Leaving out all pictures, reproduce the entries below exactly, from the first line through the line that contains "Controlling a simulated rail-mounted".
━━━ Data for processing ━━━
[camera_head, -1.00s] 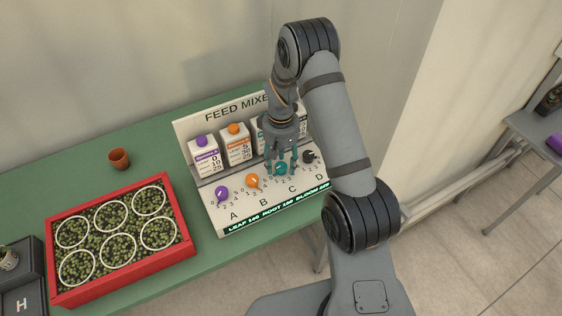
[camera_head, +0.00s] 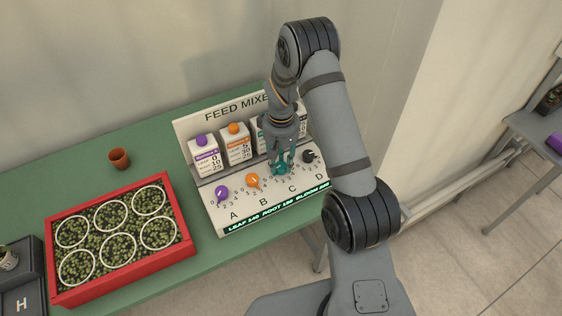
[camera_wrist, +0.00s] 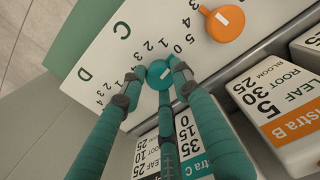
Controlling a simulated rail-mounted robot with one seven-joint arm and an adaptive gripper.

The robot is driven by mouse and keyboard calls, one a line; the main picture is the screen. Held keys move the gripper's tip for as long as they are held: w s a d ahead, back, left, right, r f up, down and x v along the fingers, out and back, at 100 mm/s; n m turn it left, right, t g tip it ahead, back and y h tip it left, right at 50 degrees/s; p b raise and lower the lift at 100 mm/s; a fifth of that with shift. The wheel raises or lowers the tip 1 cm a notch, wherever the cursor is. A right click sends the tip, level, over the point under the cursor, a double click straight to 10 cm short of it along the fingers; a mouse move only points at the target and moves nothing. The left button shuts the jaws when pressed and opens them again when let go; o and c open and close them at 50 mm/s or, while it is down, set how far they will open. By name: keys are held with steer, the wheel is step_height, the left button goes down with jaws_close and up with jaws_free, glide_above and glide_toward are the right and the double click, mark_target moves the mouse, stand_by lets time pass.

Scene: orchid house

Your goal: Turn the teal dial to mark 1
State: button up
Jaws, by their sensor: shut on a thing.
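The teal dial (camera_head: 281,170) sits on the white sloping panel above letter C, and it also shows in the wrist view (camera_wrist: 160,74). My gripper (camera_head: 283,164) has teal fingers and is down at the dial. In the wrist view my gripper (camera_wrist: 155,72) is shut on the dial, with fingers at both sides of it. Numbers from 0 to 5 are printed around the dial. A short white line shows on its face, but the fingers partly hide the rim, and I cannot tell which mark it points at.
The orange dial (camera_head: 252,180) and purple dial (camera_head: 222,193) are to the left, the black dial (camera_head: 309,156) close on the right. Cartons, one an orange-capped carton (camera_head: 236,146), stand behind. A red tray (camera_head: 186,226) with ringed plants and a terracotta pot (camera_head: 119,158) are further left.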

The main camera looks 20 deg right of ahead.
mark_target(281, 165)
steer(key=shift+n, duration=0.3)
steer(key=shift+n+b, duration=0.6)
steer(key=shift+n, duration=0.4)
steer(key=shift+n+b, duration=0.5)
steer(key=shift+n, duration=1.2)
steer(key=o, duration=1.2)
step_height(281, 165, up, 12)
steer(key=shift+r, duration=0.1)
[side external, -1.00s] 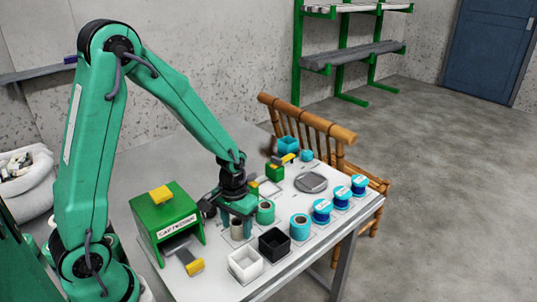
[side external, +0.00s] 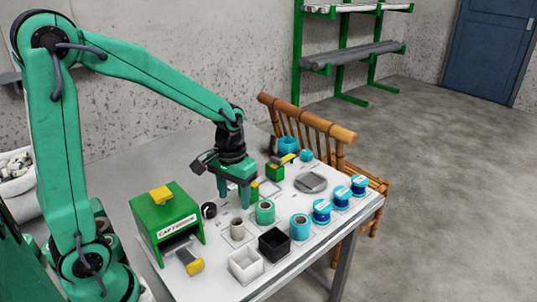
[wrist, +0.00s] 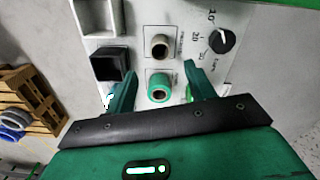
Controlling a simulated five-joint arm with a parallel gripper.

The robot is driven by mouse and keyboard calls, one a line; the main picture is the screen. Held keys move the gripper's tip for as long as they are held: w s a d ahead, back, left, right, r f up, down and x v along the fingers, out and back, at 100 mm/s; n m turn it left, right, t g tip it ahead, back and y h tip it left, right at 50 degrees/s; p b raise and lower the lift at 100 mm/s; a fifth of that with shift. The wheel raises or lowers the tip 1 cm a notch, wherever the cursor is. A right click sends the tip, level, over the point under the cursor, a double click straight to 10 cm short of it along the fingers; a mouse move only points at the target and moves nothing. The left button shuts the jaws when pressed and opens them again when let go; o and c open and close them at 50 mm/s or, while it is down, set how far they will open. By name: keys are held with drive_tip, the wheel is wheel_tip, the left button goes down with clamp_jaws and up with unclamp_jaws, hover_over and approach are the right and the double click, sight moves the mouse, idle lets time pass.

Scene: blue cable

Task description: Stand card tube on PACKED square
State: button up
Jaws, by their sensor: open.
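The card tube (side external: 237,228), a short beige-grey hollow cylinder, stands upright on the table beside the teal spool (side external: 265,212). In the wrist view the card tube (wrist: 159,47) stands inside a thin outlined square (wrist: 147,58); its printed label is too small to read, so I cannot tell whether it is PACKED. My gripper (side external: 236,202) is above and behind the tube, apart from it, with its jaws open and empty. In the wrist view my gripper (wrist: 160,76) has its fingers spread on either side of the teal spool (wrist: 159,88) in the picture.
A green dispenser (side external: 165,222) stands left of the tube. A black box (side external: 274,245) and a white box (side external: 245,265) are in front. Several blue spools (side external: 322,211) line the right edge. A black dial (wrist: 222,40) shows near the tube. A bamboo chair (side external: 330,140) stands behind.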

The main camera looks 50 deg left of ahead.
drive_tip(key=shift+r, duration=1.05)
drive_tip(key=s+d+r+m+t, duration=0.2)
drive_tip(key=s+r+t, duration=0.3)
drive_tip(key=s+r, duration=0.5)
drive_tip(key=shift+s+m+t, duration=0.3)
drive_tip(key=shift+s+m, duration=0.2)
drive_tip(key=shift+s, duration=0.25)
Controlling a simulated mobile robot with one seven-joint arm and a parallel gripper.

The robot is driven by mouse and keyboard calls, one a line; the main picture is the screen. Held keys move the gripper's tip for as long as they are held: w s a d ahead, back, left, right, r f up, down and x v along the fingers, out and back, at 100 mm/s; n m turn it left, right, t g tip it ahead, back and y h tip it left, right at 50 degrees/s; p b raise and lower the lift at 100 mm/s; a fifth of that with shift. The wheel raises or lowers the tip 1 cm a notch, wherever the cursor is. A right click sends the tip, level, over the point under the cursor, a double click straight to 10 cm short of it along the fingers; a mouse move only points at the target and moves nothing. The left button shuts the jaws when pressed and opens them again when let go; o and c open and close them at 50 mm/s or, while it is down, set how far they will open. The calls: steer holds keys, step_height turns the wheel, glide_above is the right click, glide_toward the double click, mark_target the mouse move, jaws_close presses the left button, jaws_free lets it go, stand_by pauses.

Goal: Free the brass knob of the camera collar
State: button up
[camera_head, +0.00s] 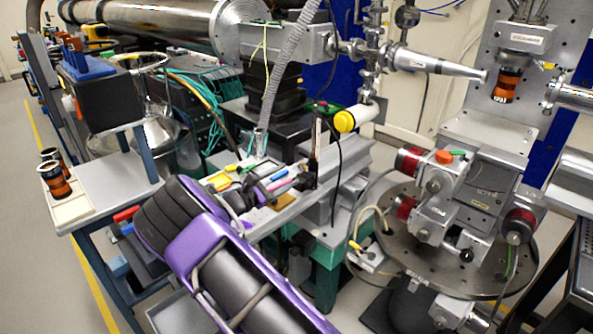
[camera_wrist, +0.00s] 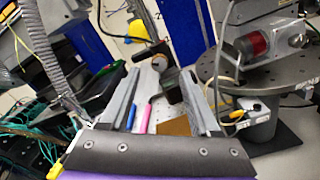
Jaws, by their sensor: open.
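A dark camera with orange bands (camera_head: 507,85) hangs lens-down beneath a metal mount on the upright plate at the upper right in the head view. A metal collar (camera_head: 524,38) sits above it, and a small brass-coloured spot (camera_head: 549,66) shows beside it. I cannot tell for sure whether this spot is the knob. My gripper (camera_wrist: 162,92) is open in the wrist view, its two grey fingers spread with nothing held. It points over the bench with the pens, well left of the hanging camera. The camera and collar are not recognisable in the wrist view.
A yellow-capped cylinder (camera_head: 346,121) stands out above the bench; its yellow end also shows in the wrist view (camera_wrist: 138,31). A round perforated table (camera_head: 480,278) with red-ended stages lies below the camera. Two orange-banded cylinders (camera_head: 55,178) stand on the left table. A conical nozzle (camera_head: 440,66) points toward the camera.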

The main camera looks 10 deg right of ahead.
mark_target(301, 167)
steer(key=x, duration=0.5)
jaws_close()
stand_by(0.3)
━━━
◆ **Full response**
[camera_head, -1.00s] 
[camera_head, +0.00s] 
[camera_wrist, +0.00s] 
Controlling a simulated rail-mounted robot with one seven-joint arm and an adaptive gripper.

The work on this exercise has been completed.